Success is counted sweetest
By those who ne'er succeed.
To comprehend a nectar
Requires sorest need.
Not one of all the purple Host
Who took the Flag today
Can tell the definition
So clear of Victory
As he defeated-dying
On whose forbidden ear
The distant strains of triumph
Burst agonized and clear!


also in:

Hope” is the thing with feathers—
BY EMILY DICKINSON

“Hope” is the thing with feathers—
That perches in the soul—
And sings the tune without the words—
And never stops—at all—

And sweetest—in the Gale—is heard—
And sore must be the storm—
That could abash the little Bird—
That kept so many warm—

I’ve heard it in the chillest land—
And on the strangest Sea—
Yet, never, in Extremity,
It asked a crumb—of Me.

2007-07-28 06:22:53 · 2 answers · asked by cool_chick372000 1 in Arts & Humanities Poetry

2 answers

Is this a homework assignment you are suppose to finish? It sounds like homework I would give to my students. My suggestion is to visit Emily Dickinson's website and really delve in how she wrote her poetry and the interpretation of her words. As far as literary elements.. check out a website that has examples of each and then compare or contrast them to the poems you mentioned... not only would you be asking others to help you, but you will learn in the process.

2007-07-28 06:33:05 · answer #1 · answered by MurphysGirl 4 · 1 0

Homework again, huh? Okay, here it is:

Poem 1: When you read the first two lines, what do you hear? Listen to your voice...do you hear the repeating "sssss"? This is called "sibilant alliteration". "Seven swallows singing sweetly" has the same "sibilant" (s or sh) sound (no pun intended). There's the conjunction of "never" to "ne'er", which reduces the word to a single beat (rather than two syllables). There is thesis-antithesis in "nectar" and "need" and "success is counted...those who never succeed". And "defeated-dying", creation of a metaphor in a new word combination. The defeated is not truly "dying"...they just feel that way because they were defeated.

The poem itself is not as morbid as some may think, because it is not a "real" battlefield she's talking about, it's a tournament, where the "purple host" is the winner and the defeated, or "unhorsed" fallen lives to hear the cries of victory by their opponent. The ear is "forbidden" because they should not have to hear the cries of their victors, but they can't help it. The point here is that the one who truly knows how dear the price of victory is not the one who won, but the one who did not achieve it..."the one who never succeeds".

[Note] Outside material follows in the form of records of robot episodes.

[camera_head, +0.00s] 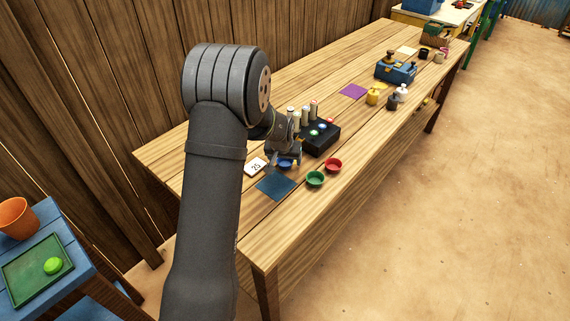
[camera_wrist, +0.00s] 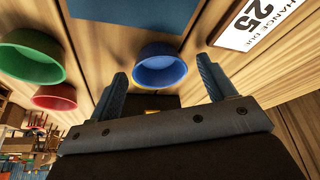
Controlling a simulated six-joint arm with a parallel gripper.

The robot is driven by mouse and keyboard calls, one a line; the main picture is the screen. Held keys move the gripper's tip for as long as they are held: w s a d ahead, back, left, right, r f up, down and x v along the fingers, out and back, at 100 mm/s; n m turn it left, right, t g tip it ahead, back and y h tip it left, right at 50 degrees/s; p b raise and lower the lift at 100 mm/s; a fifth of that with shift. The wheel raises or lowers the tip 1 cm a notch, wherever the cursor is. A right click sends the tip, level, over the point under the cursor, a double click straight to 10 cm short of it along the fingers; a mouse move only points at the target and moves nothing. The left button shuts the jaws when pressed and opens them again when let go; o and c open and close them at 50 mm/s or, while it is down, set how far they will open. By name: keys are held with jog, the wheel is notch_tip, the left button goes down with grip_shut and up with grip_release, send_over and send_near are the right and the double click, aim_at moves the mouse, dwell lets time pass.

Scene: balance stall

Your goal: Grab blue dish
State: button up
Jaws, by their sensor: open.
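The blue dish (camera_wrist: 160,68) sits on the wooden table, just ahead of and between the fingertips of my gripper (camera_wrist: 161,78) in the wrist view. The jaws are open, with one finger on each side and a gap to the dish. In the head view the blue dish (camera_head: 285,163) is partly hidden by my gripper (camera_head: 283,157), which is low over the table. A green dish (camera_head: 315,179) and a red dish (camera_head: 333,165) stand to its right; both show at the left in the wrist view.
A dark blue mat (camera_head: 275,187) and a white card reading 25 (camera_head: 255,167) lie close to the blue dish. A black tray (camera_head: 320,139) with coloured pieces and several pale cylinders (camera_head: 304,116) stand behind it. The table front is clear.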

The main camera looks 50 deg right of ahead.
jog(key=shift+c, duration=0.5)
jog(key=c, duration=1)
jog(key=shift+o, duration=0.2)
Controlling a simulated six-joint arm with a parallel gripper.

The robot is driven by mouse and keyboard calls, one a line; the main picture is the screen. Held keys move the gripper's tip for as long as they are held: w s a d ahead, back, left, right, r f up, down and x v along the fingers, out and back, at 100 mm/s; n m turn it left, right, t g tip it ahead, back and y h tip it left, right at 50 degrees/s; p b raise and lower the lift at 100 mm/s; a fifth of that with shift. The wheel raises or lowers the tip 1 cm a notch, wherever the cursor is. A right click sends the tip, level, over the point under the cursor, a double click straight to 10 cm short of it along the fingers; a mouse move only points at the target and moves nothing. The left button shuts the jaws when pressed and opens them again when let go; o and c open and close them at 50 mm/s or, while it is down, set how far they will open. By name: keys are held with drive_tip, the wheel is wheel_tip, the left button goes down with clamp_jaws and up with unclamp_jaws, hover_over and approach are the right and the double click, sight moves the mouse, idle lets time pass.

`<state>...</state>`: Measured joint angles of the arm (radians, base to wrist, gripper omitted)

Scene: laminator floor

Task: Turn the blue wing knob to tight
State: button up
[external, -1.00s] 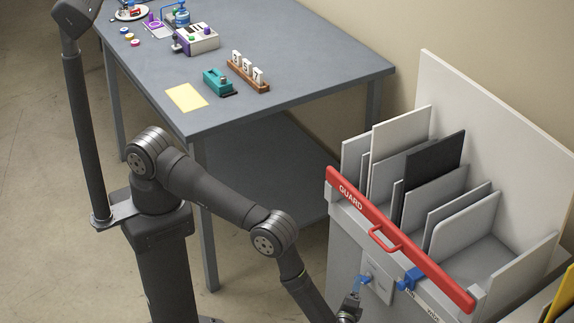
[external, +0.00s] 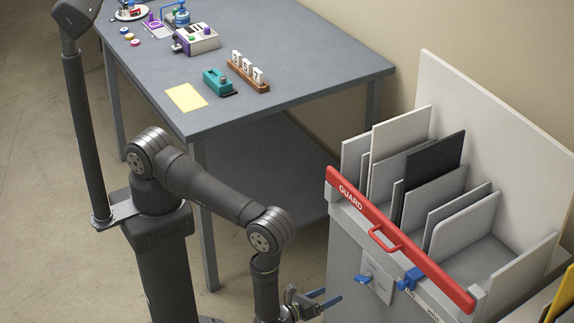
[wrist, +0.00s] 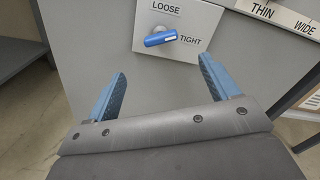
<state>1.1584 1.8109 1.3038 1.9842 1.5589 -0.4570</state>
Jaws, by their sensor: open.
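The blue wing knob (wrist: 160,39) sits on a light plate marked LOOSE at the top and TIGHT at the lower right. In the wrist view its wing lies nearly level, with a white mark at its right end, pointing toward the right just above the word TIGHT. In the external view the knob (external: 365,280) is on the front of the grey cabinet. My gripper (wrist: 166,80) is open and empty, its blue fingers apart below the knob and not touching it. It also shows in the external view (external: 331,298), left of the knob and off the panel.
A red GUARD bar (external: 400,240) with a handle runs along the cabinet's top edge. A second blue control (external: 410,279) is right of the knob, by a THIN/WIDE label (wrist: 280,16). Upright panels stand in the cabinet behind. The grey table (external: 290,60) is farther back.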

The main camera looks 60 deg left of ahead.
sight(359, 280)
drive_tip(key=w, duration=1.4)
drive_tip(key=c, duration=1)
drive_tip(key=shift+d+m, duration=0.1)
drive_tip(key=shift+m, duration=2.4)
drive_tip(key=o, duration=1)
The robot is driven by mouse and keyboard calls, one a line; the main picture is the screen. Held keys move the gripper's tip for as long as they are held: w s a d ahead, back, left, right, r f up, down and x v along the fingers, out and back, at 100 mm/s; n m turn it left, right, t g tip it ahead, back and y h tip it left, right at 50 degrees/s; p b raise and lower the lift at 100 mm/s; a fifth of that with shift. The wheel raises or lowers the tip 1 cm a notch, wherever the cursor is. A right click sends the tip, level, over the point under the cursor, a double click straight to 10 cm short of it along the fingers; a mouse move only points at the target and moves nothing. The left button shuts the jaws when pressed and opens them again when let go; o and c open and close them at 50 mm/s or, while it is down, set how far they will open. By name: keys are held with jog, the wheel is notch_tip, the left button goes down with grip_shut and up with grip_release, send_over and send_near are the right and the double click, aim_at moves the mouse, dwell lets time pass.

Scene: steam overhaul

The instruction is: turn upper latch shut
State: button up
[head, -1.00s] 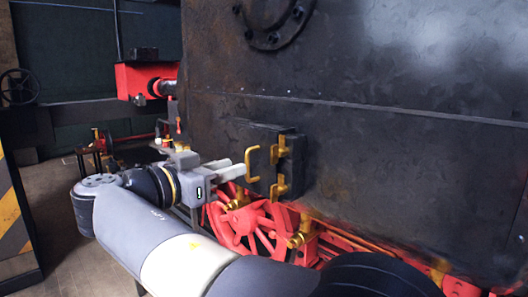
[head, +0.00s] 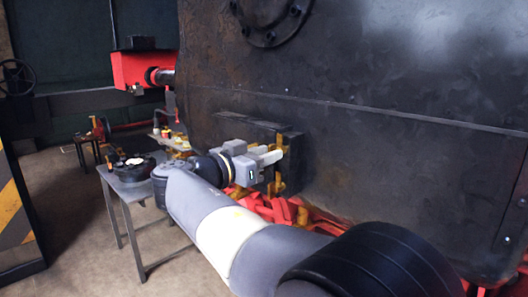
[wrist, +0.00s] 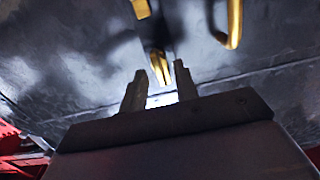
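The small dark hatch door (head: 235,130) is on the side of the black boiler plate. The brass upper latch (head: 283,139) at its right edge is mostly hidden behind my gripper (head: 280,154) in the head view. In the wrist view, the upper latch (wrist: 159,67) appears just ahead of my gripper (wrist: 158,82), roughly in line with the gap between its fingertips. The fingers are apart and nothing is held; I cannot tell whether they touch the latch. The brass lower latch (head: 278,184) is below; it also shows in the wrist view (wrist: 140,8).
The brass door handle (wrist: 234,22) is at the upper right of the wrist view. Red wheels and rods (head: 284,210) lie below the plate. A grey metal table (head: 133,184) with dark parts stands at the left. A striped barrier (head: 12,218) is at the left edge.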

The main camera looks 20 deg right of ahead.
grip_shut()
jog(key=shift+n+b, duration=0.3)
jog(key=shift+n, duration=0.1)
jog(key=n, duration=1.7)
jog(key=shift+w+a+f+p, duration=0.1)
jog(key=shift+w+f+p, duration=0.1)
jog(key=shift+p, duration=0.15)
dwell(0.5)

In the second poem, "Hope" is a transmuted by using a metaphor that turns an intangible concept into a "bird"...the "bird" is the metaphor for hope. The rest of the poem simply uses this image in each stanza to continue the initial metaphor and the turn at the end shows that although it gives, it never asks anything in return.

Both poems have rhymed structures, and although your post did not show the stanza splits of the first poem, the original poem did indeed have split stanzas.

Hope this gives you a head-start...now go finish your homework.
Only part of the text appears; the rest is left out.